Ten Ways To Tell a Restaurant Will Suck Before You Take a Bite
Foodar -- the sixth sense for good restaurants -- is hard to explain, but if you have it, you know what it feels like. 
Some tiny nondescript place in a strip mall inexplicably calls out to you, and it turns out to have amazing food. Or a place is crowded with happy-looking people, yet you just know it's going to suck.
But how do you know?
Intuition is often your unconscious mind processing information that, if you stopped and thought about it, would make perfect sense. Because I care so much about food, I've been trying to unravel the clues behind foodar for years.

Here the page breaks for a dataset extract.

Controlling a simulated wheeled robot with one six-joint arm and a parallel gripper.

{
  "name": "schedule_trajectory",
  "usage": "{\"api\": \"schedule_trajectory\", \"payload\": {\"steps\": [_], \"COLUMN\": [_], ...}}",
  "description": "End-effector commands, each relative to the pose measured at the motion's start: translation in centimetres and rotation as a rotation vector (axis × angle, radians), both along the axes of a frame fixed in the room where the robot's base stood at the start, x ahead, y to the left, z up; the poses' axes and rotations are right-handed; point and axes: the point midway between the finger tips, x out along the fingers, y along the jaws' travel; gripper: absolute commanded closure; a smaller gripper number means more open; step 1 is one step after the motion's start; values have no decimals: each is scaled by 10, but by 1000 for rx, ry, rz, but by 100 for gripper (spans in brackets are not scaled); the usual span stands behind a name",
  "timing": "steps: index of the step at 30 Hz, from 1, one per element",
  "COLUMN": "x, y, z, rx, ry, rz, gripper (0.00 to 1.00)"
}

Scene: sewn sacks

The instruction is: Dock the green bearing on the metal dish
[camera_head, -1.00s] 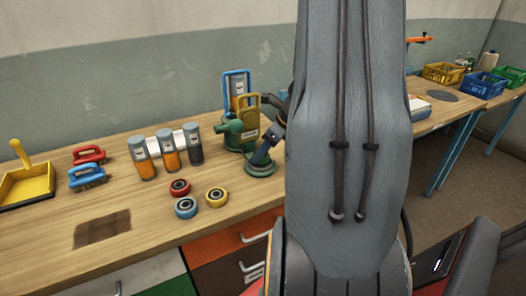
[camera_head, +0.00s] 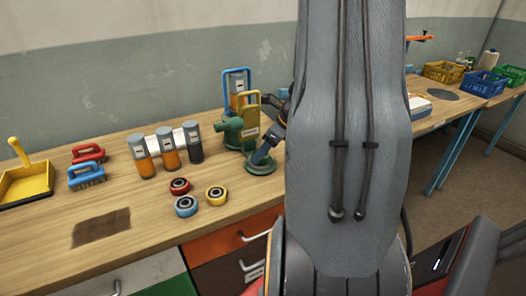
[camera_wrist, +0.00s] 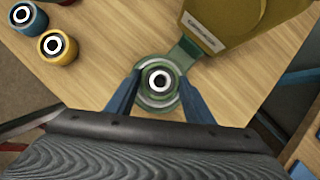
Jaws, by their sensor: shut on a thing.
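The green bearing (camera_wrist: 158,80) is between the two blue fingers of my gripper (camera_wrist: 160,84) in the wrist view, its dark centre and pale ring facing the camera. My gripper is shut on it. A round greenish dish with a metallic sheen (camera_wrist: 156,114) shows around and below the bearing, joined to a green arm. In the head view the dish (camera_head: 261,170) stands near the bench's front edge, with my gripper (camera_head: 264,154) over it. I cannot tell whether the bearing touches the dish.
A green-and-yellow machine (camera_head: 248,125) stands right behind the dish. A red bearing (camera_head: 179,186), a blue bearing (camera_head: 186,206) and a yellow bearing (camera_head: 216,196) lie to its left.

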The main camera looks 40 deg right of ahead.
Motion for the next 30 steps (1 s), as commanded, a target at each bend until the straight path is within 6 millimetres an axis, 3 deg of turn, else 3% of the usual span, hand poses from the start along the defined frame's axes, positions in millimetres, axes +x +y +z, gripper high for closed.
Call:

Here's what I've come up with.
10. It's ethnic food, but nobody of that ethnicity is eating there
Jason Lam A dish of fried shrimp doesn't require any fresh ingredients
You don't have to ask other diners if they're Korean or Japanese or Chinese, but if there isn't anybody who might be, get out of the tofu soup house.
9. Many diners are wearing t-shirts sporting the name of the town you're in
Restaurants for tourists don't have to be good, so usually they're not.

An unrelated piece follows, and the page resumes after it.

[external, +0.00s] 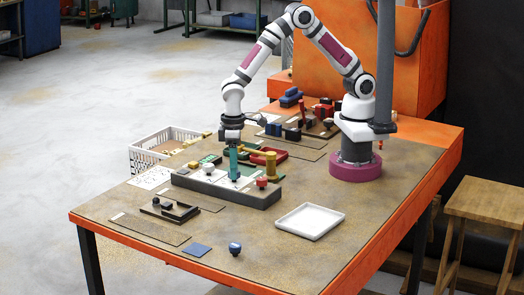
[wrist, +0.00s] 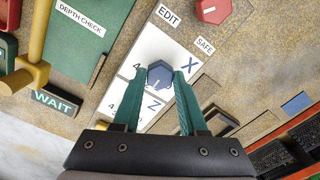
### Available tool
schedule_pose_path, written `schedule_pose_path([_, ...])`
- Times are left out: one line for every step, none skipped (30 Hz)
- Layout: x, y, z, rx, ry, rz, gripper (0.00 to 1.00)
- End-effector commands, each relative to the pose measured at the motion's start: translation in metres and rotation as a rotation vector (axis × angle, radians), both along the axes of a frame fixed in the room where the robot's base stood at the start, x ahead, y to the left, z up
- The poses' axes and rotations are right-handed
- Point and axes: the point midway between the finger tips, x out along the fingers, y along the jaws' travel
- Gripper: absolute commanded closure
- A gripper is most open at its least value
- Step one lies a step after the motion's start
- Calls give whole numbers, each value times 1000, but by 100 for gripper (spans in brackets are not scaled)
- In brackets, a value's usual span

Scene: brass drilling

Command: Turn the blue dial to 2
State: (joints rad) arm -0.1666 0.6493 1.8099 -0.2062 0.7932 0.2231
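The blue dial (wrist: 160,75) is a hexagonal knob with a pale mark on its lower part in the wrist view. It sits on a white plate (wrist: 168,45) lettered X, with a 4 at its left; other numbers are not readable. My gripper (wrist: 162,75) has its teal fingers on either side of the dial, with thin gaps showing; contact cannot be told. In the external view my gripper (external: 234,178) points down over the grey panel block (external: 225,192) and hides the dial.
A red knob (wrist: 213,10) by the SAFE label stands close to the dial. A second white plate (wrist: 135,97) is lettered Z. A white tray (external: 310,221) and a loose blue knob (external: 235,248) are on the table in front.

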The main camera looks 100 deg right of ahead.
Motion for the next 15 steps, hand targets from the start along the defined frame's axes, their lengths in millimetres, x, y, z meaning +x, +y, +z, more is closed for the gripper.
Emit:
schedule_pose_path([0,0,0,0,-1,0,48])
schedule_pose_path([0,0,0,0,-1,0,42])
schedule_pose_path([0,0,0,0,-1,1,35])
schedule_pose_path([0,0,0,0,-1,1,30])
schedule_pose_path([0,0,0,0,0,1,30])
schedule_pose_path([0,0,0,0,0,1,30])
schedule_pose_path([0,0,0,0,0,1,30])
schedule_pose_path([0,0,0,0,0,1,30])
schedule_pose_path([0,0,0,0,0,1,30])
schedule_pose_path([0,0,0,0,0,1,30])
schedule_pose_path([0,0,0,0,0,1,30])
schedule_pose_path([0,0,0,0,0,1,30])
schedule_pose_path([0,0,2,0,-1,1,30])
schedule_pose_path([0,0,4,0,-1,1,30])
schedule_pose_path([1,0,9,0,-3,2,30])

8. Miller Light paid for the menu
If you see big color pictures of mass-market beverages, assume your food will be made about the same way.

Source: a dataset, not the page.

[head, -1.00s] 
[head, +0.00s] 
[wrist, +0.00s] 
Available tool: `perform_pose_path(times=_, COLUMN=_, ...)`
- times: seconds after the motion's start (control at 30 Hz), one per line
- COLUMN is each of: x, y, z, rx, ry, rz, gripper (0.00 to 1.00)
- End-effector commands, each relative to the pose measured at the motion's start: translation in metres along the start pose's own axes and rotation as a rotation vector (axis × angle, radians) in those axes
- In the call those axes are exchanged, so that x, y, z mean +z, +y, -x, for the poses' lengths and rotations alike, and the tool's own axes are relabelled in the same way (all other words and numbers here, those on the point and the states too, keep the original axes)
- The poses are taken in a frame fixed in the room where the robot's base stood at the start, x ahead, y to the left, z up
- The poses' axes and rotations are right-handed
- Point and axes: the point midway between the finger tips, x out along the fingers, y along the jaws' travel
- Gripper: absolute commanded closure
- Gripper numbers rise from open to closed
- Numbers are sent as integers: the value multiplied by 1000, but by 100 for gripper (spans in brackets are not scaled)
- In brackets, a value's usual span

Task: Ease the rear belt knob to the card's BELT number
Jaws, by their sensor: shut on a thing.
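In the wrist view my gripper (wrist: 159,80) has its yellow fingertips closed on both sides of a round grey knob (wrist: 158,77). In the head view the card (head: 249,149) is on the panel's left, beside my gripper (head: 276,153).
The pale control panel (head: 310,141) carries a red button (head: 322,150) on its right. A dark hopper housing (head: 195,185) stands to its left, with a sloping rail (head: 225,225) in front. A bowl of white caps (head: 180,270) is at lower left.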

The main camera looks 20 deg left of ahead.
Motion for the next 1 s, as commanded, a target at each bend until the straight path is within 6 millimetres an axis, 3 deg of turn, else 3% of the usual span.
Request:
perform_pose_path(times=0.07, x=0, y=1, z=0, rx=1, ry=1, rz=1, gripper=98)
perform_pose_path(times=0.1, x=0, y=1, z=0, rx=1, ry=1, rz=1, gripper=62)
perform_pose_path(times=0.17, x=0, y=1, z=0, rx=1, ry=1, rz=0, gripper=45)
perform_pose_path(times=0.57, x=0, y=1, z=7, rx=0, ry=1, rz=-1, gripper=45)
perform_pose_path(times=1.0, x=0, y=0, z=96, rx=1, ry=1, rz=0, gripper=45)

7. Seafood has a large section of the menu, but all of it is shrimp
Shrimp is almost never fresh. Restaurants that don't want to deal with fresh foods will choose it over fish every time.
6. Nobody's eating there when nearby restaurants are full
Sometimes price can be responsible for this, or a restaurant might be brand new (though in this town, that's an advantage). Bad restaurants usually don't get a lot of repeat business from neighbors.